Q- Vous n'êtes pas venu à vélo ?
R- Non, je suis venu en voiture.
Q- Je vous dis ça, parce que ça a l'air d'être la mode depuis ce que nous dit C. Lagarde...
R- Mais vous savez que - je ne devrais pas faire de la pub à la municipalité de Paris - mais j'ai eu l'occasion il y a quinze jours ou trois semaines avec mes enfants d'aller un dimanche matin faire un tour en Vélib', c'est assez sympathique.
Q- C'est assez sympathique, sauf que celui qui travaille à 30 km de
chez lui...
R- ...Non mais, j'évoque...
Q- Non, mais j'ai compris.
R- Je voulais simplement évoquer l'idée que de temps à autre je faisais du vélo, voilà.
Q- Très bien, H. Morin, soyons sérieux. Sur l'histoire de "l'Arche de Zoé", dites-moi, est-ce que le Quai d'Orsay a informé le ministre de la Défense et le ministère de la Défense des projets de l'association ?

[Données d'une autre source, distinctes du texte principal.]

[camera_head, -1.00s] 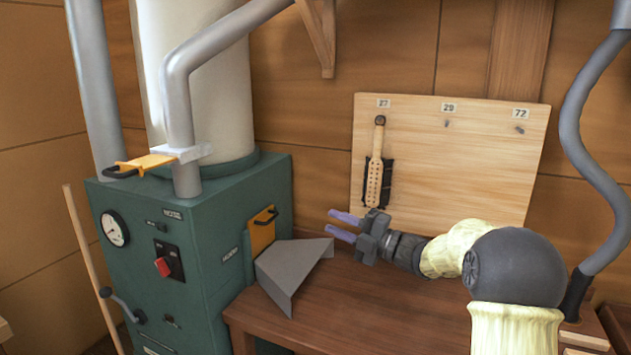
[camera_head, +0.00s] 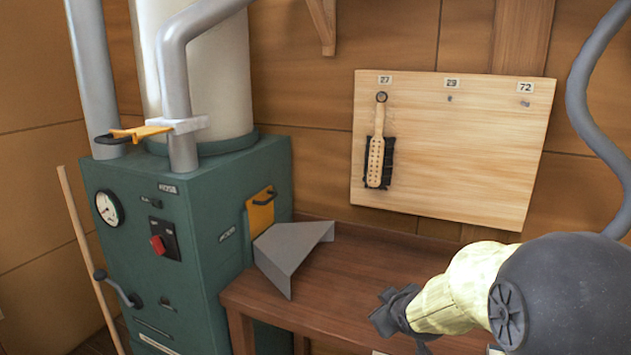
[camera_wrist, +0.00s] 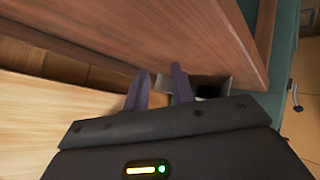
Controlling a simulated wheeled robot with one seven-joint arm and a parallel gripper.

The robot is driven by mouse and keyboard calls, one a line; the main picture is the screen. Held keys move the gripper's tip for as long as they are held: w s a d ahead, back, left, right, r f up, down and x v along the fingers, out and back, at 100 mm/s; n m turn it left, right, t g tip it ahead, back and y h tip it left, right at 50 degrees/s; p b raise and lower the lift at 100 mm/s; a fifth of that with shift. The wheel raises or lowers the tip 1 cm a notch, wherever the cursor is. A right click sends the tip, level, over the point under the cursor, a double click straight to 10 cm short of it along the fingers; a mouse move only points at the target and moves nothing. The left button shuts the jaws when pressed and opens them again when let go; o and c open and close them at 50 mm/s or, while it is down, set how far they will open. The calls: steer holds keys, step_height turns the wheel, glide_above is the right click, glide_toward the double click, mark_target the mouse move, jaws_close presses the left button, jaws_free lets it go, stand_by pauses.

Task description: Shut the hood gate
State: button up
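The hood gate is an orange plate with a dark handle (camera_head: 261,212). It stands raised on the side of the green machine (camera_head: 205,290), just above a grey flared hood (camera_head: 288,252). A label beside it seems to read HOOD. My gripper (camera_wrist: 161,69) shows two purple fingers, apart and with nothing between them.
A second orange slide (camera_head: 138,133) juts left from the grey pipe. The wooden bench (camera_head: 330,290) lies below the hood. A pegboard (camera_head: 460,160) with a hanging brush (camera_head: 378,155) is behind. A grey hose (camera_head: 590,110) runs down the right.

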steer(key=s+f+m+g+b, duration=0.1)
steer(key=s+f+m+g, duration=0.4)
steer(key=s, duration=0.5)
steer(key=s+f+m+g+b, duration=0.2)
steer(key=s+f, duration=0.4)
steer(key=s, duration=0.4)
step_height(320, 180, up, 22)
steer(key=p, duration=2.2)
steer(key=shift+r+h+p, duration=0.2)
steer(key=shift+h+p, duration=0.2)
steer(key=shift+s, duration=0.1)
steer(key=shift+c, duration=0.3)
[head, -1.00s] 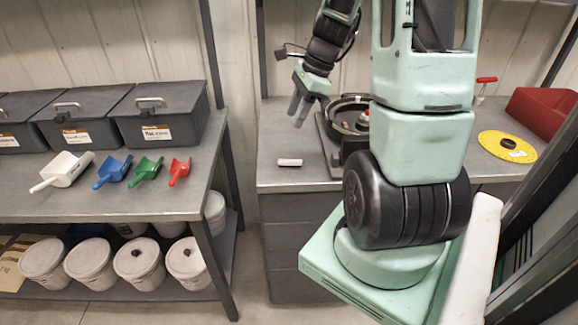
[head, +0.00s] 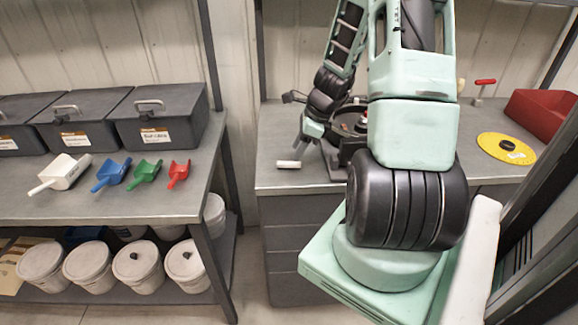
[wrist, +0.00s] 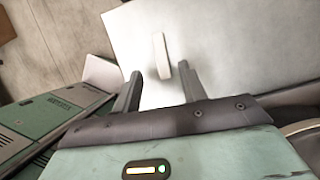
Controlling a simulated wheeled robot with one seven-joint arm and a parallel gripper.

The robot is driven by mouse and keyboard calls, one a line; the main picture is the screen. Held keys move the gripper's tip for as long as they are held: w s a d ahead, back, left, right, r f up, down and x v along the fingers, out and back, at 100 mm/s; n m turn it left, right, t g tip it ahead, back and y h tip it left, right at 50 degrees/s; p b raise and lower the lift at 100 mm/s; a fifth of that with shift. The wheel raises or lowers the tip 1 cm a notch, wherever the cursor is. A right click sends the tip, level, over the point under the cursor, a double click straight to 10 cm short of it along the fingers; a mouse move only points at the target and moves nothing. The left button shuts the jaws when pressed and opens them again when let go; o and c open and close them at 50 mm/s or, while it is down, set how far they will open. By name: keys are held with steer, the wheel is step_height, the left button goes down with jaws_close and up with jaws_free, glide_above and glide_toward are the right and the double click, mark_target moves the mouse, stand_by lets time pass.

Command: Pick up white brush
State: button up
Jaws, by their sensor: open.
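The white brush (head: 288,164) is a small pale bar lying on the grey counter, left of the black round device. In the wrist view the brush (wrist: 161,56) lies beyond my fingertips, roughly in line with the gap between them. My gripper (head: 306,142) is just above and to the right of the brush in the head view. In the wrist view my gripper (wrist: 158,78) has its two fingers spread with nothing between them. Whether the fingertips touch the counter cannot be told.
The black round device (head: 350,122) stands close to the right of my gripper. A yellow disc (head: 507,148) and a red bin (head: 545,112) are farther right. The counter (head: 272,140) is clear around the brush on the left. Several scoops lie on the left bench (head: 120,205).

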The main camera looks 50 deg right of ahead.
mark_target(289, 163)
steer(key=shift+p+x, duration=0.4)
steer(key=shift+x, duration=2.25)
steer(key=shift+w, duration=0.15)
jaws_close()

R- Ce qu'on n'arrive pas à faire entendre, qui est une chose simple...
Q- ...Laquelle ?
R- C'est qu'il y a eu "Arche de Zoé" à Paris et il y a eu "Children Rescue" au Tchad, et que Arche de Zoé en juillet devient "Children Rescue" en septembre. Et c'est dommage, j'aurais dû vous amener les documents que je me suis fait récupérer, "Children Rescue" arrive en août, au Tchad, à N'Djamena, et indique qu'ils vont mener des opérations humanitaires au profit d'enfants réfugiés soudanais dans l'est du Tchad - opération humanitaire qui est un orphelinat, des soins, etc. Ils obtiennent une autorisation du ministère de l'Intérieur tchadien pour monter leur opération, comme 80 ONG sont aujourd'hui sur place dans l'est du Tchad. Cette association obtient l'accord du ministère de l'Intérieur tchadien pour mener des opérations comme en mènent près de 75 ou de 80, demande le concours des forces armées pour le transport des bénévoles, et pour du fret. Nous avons transporté du fret qui est du fret purement humanitaire. Ce fret humanitaire a été transporté, comme nous en transportons chaque semaine, au profit d'ONG puisque nous avons transporté pour tout vous dire plus de 200 tonnes de fret depuis le début de l'année.
Q- Donc, aucune méfiance vis-à-vis de cette association "Children Rescue".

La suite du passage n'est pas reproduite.